Leave out every picture. Copy exactly the lines from the one holding "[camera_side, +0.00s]" through the one holding "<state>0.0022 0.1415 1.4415".

'''

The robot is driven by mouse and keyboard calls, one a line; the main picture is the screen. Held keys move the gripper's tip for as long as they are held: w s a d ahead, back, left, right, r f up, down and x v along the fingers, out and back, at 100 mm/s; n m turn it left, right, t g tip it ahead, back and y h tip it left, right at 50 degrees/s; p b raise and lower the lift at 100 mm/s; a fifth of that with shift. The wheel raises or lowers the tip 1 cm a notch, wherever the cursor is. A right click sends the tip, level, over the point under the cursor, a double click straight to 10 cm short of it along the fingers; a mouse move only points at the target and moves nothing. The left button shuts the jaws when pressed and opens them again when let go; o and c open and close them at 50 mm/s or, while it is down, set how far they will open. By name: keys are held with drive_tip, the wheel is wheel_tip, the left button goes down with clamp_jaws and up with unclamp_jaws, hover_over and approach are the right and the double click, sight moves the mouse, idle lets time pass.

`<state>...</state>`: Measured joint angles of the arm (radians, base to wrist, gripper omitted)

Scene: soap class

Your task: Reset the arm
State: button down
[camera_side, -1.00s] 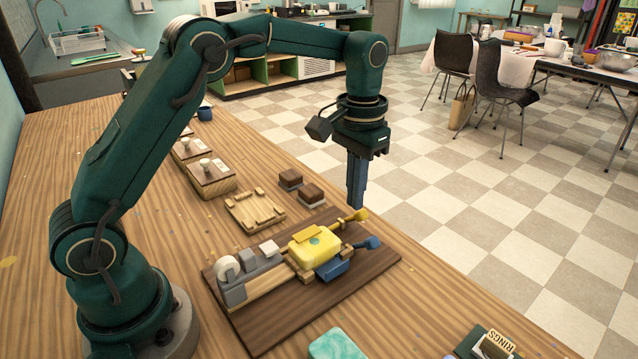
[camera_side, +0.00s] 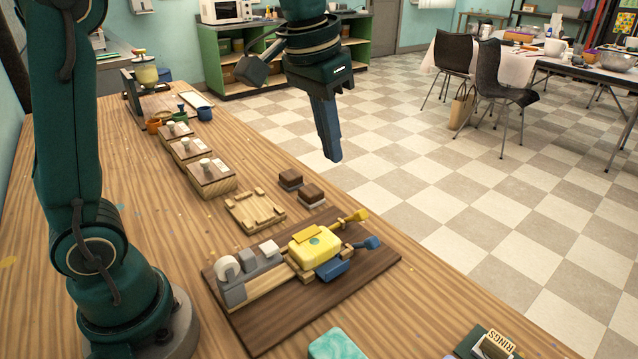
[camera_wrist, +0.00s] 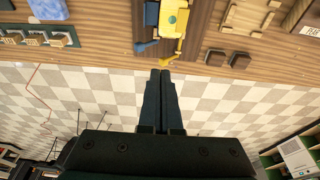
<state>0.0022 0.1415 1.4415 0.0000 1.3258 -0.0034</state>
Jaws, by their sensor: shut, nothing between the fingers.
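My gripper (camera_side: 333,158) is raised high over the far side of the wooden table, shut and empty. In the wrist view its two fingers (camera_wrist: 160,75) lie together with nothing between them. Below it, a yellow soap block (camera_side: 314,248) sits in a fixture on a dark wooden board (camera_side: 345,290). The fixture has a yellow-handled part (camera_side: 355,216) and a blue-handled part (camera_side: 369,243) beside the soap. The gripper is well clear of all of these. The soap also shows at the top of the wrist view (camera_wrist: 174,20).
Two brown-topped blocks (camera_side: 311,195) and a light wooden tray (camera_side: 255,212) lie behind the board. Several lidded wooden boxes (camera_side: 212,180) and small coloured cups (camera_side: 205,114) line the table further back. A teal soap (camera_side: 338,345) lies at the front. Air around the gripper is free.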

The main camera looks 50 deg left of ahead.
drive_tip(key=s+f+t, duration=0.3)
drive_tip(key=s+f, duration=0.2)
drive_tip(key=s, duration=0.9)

'''

_WRITTEN SOLUTION_.
[camera_side, +0.00s] 
[camera_wrist, +0.00s] 
<state>0.0022 0.1415 1.4415 0.0000 1.3258 -0.0034</state>

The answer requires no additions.